Kaumātua Mana Motuhake Pōi

Professor Sophie Nock (far right)

Ageing is part of life, and kaumātua see it as a positive development as it means that you are held in high esteem by the community. Rather than kaumātua ‘retiring’, they enter into another phase of life that can have significant cultural, hapū and iwi expectations and commitments.

The phase 2 research programme, Kaumātua Mana Motuhake Pōi (colloquially known as KMM Pōī), is studying further the tuakana-teina (older sibling-younger sibling) peer intervention model, in addition to an intergenerational model for increasing physical activity and cultural knowledge exchange. 

Tuupuna Times Training Project (Karitāne) for Chatham Islands Kaitiaki

Professor Tangiwai Rewi

E rua ngā aronga o te hōtaka rangahau nei hei tiaki āwhina i te iwi ki te āta tiaki, manaaki i te taiao : Ko te tuatahi ko te whakaako ki ngā Kaitiaki me pēwhea te uiui me te hopu i a rātou ake pūrākau/kōrero e hāngai ana ki tō rātou ao -te nohoanga ki tātahi. Ko te aronga tuarua ko te whakaako ki ngā Kaitaiaki me pēwhea te kohi me te aro mātai i ngā raraunga e mōhio ai rātou ki te tōnui o ngā momo kai ki ngā wāhi kua tāutungia kētia ki ētahi takiwā. Mā reira, ka āhei te iwi ki te whakarite rautaki hei tiaki i te taiao. 
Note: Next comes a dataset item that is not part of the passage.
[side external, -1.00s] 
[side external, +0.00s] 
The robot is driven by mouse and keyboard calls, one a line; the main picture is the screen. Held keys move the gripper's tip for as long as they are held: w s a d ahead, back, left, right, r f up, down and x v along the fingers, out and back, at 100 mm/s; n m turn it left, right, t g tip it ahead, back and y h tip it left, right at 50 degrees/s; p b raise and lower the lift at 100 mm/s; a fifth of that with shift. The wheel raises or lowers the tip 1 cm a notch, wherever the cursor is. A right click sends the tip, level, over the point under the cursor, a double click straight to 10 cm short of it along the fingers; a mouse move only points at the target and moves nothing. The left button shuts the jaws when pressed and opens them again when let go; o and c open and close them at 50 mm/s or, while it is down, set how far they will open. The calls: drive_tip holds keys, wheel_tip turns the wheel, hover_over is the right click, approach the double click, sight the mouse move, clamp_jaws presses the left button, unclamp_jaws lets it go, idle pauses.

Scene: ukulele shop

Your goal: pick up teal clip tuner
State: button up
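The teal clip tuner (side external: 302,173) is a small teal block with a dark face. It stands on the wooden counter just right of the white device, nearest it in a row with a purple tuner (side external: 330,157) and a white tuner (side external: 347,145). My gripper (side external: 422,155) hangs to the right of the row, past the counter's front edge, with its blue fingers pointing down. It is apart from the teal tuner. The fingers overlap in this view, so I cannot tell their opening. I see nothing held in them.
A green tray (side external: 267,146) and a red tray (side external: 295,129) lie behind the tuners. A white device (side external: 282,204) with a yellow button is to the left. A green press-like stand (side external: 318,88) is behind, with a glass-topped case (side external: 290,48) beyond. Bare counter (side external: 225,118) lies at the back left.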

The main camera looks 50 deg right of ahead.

Big Data Insights into Treaty Principles Bill Submissions

Treaty Principles Bill submission workshop

The ACT Party introduced the Treaty Principles Bill in 2024, proclaiming to protect everyone’s equal rights before the law. The Bill has sparked immense debates over the Crown’s attempt to rewrite the articles of te Tiriti o Waitangi and undermine Māori tino rangatiratanga. It has drawn tangata whenua and tangata Tiriti together to participate in Hīkoi mō te Tiriti and write submissions to vehemently oppose the Bill.

Although the Justice Select Committee members have commenced preliminary analyses of the 300,000 submissions, they have missed significant opportunities to centre Māori aspirations and adequately honour this record-level public input on te Tiriti.

This study seeks to identify the operation of racism in the discussion of Māori and te Tiriti, and solutions to these. To do this, a multi-method analysis of the submissions will be conducted, involving:

  1. large language model analyses to identify recurring themes
  2. theory-driven analyses on the intersection of racism and problematic reasoning; and
  3. counter-storytelling to amplify responses to racist rhetoric.  

Student success

Mana Wahine Perspectives for Waka Ama and Hauora

Waka mama - teach them young

Kay Berryman (right)

The purpose of this research is to investigate the perspectives and experiences of a total of twenty Māori women (10) and Indigenous women (10) waka ama paddlers about Mātauranga/Indigenous Knowledge (Mātauranga/IK).

It aims to explore the impact of waka ama on the overall Hauora (well-being) of these women and examine the cultural, social, political, and environmental factors that contribute to the perceived benefits of waka ama within their communities.

Additionally, the research seeks to identify opportunities for integrating and enriching Mātauranga Māori/IK within the context of waka ama, promoting the revitalisation and relevance of traditional knowledge systems.

The research will be guided by Kaupapa Māori principles, ensuring a culturally grounded and respectful approach that empowers participants and is mana-enhancing. 

Te whakahaumanu i ngā taonga takatāpui – Belonging and thrivance for takatāpui

Te Aorere Ngātai-Tautuku (left)

This research aims to celebrate takatāpui identities through pūrākau from tāngata takatāpui who create and/or facilitate spaces of belonging as a form of resistance against settler colonialism. Tāngata takatāpui should have tino rangatiratanga – the fundamental right to self-determination and be protected as a guaranteed right of Te Tiriti o Waitangi.

The purpose of this research seeks to contribute to the field of evolving and maintaining proficiency in building social cohesion, fostering inclusion and preventing and resisting violent extremism.